start

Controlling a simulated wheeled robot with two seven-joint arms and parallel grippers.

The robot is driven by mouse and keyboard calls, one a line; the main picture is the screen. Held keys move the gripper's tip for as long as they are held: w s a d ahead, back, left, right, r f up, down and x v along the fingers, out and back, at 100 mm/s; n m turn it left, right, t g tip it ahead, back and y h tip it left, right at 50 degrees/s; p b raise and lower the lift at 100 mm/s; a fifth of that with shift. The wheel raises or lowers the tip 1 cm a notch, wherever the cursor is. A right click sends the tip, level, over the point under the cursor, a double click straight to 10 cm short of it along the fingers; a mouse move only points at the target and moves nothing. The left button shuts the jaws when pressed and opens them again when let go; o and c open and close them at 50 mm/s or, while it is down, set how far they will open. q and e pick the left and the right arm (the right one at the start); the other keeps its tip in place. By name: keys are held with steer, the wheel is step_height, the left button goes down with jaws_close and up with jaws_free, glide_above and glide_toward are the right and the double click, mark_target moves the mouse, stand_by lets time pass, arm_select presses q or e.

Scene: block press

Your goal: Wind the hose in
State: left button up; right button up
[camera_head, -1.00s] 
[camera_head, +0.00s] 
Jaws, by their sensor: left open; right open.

end

▸ **SHORT PROBLEM**
Repeat the data verbatim.

▸ **ANSWER BELOW**
Controlling a simulated wheeled robot with two seven-joint arms and parallel grippers.

The robot is driven by mouse and keyboard calls, one a line; the main picture is the screen. Held keys move the gripper's tip for as long as they are held: w s a d ahead, back, left, right, r f up, down and x v along the fingers, out and back, at 100 mm/s; n m turn it left, right, t g tip it ahead, back and y h tip it left, right at 50 degrees/s; p b raise and lower the lift at 100 mm/s; a fifth of that with shift. The wheel raises or lowers the tip 1 cm a notch, wherever the cursor is. A right click sends the tip, level, over the point under the cursor, a double click straight to 10 cm short of it along the fingers; a mouse move only points at the target and moves nothing. The left button shuts the jaws when pressed and opens them again when let go; o and c open and close them at 50 mm/s or, while it is down, set how far they will open. q and e pick the left and the right arm (the right one at the start); the other keeps its tip in place. By name: keys are held with steer, the wheel is step_height, the left button goes down with jaws_close and up with jaws_free, glide_above and glide_toward are the right and the double click, mark_target moves the mouse, stand_by lets time pass, arm_select presses q or e.

Scene: block press

Your goal: Wind the hose in
State: left button up; right button up
[camera_head, -1.00s] 
[camera_head, +0.00s] 
Jaws, by their sensor: left open; right open.

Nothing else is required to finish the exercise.